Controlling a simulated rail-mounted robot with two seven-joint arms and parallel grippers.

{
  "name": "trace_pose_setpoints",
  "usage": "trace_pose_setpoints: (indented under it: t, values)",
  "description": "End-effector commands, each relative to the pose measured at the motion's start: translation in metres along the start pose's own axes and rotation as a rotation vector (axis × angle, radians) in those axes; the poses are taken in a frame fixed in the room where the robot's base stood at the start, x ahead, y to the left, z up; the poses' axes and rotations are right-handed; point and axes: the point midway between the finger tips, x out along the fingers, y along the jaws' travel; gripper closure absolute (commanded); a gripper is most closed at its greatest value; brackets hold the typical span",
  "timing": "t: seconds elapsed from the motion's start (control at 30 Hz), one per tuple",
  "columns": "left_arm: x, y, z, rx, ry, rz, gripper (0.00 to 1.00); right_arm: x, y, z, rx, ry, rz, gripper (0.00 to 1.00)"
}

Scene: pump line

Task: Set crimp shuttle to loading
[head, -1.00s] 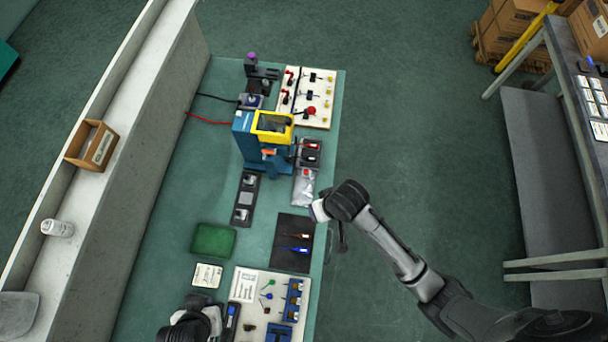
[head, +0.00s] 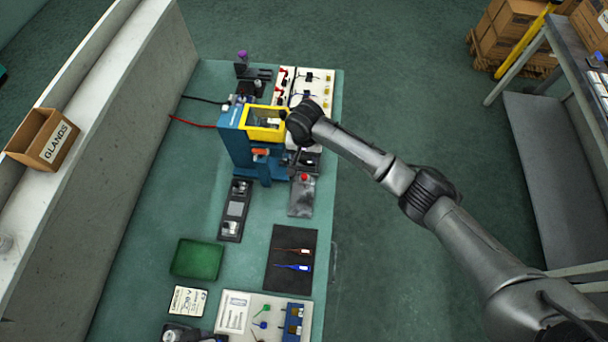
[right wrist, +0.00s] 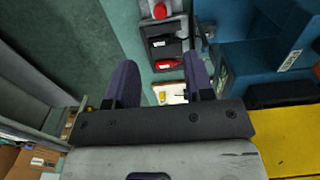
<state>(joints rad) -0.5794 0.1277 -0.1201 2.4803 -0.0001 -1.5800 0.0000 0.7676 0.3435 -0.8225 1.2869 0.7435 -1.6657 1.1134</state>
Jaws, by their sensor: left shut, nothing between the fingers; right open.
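The blue crimp press (head: 236,145) with a yellow guard (head: 266,122) stands at the middle of the bench. A dark track (head: 235,212) with a pale middle plate and metal blocks, seemingly the shuttle's slide, runs from the press toward the near side. The shuttle's exact position is unclear. My right gripper (head: 295,158) is just right of the guard, pointing down. In the right wrist view it (right wrist: 160,82) is open and empty, above a dark tray (right wrist: 163,48) with a red item.
A grey plate with a red button (head: 302,194) is right of the press.

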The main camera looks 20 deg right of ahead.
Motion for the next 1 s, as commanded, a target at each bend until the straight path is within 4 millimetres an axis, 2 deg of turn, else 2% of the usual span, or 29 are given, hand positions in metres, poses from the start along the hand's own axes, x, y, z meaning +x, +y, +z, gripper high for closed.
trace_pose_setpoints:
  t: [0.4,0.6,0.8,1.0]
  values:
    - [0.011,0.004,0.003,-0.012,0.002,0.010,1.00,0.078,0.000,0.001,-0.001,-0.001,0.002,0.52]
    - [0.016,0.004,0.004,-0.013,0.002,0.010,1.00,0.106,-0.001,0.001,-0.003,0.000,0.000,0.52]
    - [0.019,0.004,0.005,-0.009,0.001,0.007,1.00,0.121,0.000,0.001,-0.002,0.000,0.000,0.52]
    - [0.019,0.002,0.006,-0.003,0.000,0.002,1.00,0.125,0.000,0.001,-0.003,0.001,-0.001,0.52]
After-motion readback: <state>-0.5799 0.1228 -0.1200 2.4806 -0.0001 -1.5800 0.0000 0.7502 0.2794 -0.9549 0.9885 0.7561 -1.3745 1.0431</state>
+ + + + +
* _What to do_:
Set down exactly the lines above, from the line containing "seconds elapsed from" through the line containing "[head, +0.00s]". Skip the pictures.

* _Exercise answer_:
  "timing": "t: seconds elapsed from the motion's start (control at 30 Hz), one per tuple",
  "columns": "left_arm: x, y, z, rx, ry, rz, gripper (0.00 to 1.00); right_arm: x, y, z, rx, ry, rz, gripper (0.00 to 1.00)"
}

Scene: pump line

Task: Set crimp shuttle to loading
[head, -1.00s] 
[head, +0.00s] 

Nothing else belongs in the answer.